:: Dataset excerpt ::
--------------------
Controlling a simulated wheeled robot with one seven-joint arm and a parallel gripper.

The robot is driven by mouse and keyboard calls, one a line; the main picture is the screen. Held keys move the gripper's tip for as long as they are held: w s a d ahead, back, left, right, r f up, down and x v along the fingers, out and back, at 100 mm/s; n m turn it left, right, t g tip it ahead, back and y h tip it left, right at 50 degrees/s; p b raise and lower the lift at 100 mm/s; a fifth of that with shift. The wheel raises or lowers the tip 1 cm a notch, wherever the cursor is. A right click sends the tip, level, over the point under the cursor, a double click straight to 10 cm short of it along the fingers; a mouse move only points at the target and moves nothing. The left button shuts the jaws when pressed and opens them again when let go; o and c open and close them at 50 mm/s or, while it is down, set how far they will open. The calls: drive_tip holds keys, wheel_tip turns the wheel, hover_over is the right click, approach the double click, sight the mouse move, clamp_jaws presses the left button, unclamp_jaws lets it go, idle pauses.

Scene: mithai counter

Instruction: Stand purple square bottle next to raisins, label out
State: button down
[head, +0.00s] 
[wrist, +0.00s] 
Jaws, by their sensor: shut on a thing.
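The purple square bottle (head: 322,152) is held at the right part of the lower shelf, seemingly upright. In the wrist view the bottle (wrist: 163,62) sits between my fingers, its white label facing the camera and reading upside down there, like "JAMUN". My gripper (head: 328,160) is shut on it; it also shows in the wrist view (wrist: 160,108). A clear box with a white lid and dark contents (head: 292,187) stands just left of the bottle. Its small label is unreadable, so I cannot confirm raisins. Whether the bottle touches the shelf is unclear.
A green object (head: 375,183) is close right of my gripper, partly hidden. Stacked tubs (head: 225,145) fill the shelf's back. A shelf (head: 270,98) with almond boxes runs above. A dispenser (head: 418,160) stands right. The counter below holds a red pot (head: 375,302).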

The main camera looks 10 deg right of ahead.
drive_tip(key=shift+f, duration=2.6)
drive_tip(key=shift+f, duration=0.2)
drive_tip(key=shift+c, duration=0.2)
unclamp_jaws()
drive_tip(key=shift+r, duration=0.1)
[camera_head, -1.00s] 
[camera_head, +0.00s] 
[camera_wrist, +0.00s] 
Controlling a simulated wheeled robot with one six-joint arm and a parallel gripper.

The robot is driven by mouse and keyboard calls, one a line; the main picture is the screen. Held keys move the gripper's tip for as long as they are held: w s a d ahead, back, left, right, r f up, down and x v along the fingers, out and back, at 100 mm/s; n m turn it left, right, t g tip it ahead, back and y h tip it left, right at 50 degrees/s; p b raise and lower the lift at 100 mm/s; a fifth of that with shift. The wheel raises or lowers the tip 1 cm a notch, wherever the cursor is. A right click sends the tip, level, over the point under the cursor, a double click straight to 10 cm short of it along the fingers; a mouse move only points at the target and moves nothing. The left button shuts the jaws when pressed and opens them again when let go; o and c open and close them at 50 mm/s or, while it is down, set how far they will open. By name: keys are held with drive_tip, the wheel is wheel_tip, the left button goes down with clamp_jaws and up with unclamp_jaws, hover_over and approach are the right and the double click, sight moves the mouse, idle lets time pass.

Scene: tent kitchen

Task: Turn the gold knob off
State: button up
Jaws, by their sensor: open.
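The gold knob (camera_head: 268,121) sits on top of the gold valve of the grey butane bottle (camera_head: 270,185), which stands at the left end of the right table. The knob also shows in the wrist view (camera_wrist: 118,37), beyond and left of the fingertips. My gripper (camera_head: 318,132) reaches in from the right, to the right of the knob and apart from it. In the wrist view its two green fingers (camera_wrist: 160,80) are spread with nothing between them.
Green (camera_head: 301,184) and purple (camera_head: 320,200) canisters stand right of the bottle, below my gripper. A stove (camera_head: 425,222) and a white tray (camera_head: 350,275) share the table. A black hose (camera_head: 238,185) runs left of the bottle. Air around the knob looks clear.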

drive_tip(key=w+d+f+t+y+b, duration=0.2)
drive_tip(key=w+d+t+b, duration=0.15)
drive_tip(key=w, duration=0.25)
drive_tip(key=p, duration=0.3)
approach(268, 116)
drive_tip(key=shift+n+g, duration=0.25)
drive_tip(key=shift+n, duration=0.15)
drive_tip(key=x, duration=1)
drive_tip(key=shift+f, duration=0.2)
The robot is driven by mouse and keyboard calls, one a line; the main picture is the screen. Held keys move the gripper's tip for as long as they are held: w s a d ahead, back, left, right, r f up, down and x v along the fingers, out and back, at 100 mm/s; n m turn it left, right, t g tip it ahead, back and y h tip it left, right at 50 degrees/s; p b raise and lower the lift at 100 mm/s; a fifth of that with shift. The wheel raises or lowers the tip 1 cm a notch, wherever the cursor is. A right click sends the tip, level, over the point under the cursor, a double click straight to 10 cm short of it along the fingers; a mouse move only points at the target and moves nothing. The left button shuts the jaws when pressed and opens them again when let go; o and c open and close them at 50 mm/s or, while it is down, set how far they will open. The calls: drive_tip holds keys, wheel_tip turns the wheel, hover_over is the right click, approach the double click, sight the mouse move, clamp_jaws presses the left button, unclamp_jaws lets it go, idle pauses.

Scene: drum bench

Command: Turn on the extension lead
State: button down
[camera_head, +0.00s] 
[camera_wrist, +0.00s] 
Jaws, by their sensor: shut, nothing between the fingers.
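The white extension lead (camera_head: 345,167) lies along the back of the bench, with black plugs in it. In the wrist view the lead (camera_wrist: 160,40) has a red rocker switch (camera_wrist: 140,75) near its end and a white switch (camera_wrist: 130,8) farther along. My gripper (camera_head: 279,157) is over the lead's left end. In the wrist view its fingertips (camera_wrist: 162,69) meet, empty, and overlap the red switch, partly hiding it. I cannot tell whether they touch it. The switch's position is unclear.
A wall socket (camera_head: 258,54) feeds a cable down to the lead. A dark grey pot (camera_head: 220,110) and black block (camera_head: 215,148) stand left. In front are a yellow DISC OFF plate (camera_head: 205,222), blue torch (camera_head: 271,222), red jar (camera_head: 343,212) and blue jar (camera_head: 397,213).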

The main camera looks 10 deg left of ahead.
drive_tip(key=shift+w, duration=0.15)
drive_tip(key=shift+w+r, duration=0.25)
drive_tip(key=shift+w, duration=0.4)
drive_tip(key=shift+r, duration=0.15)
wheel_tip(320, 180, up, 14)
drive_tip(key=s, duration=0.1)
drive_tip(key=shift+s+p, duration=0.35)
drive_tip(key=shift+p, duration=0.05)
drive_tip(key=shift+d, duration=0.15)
--------------------
:: EXERCISE REQUIREMENTS ::
Scan the listing above for the word "simulated" and copy every line that holds it.

:: RESULT BELOW ::
Controlling a simulated wheeled robot with one seven-joint arm and a parallel gripper.
Controlling a simulated wheeled robot with one six-joint arm and a parallel gripper.

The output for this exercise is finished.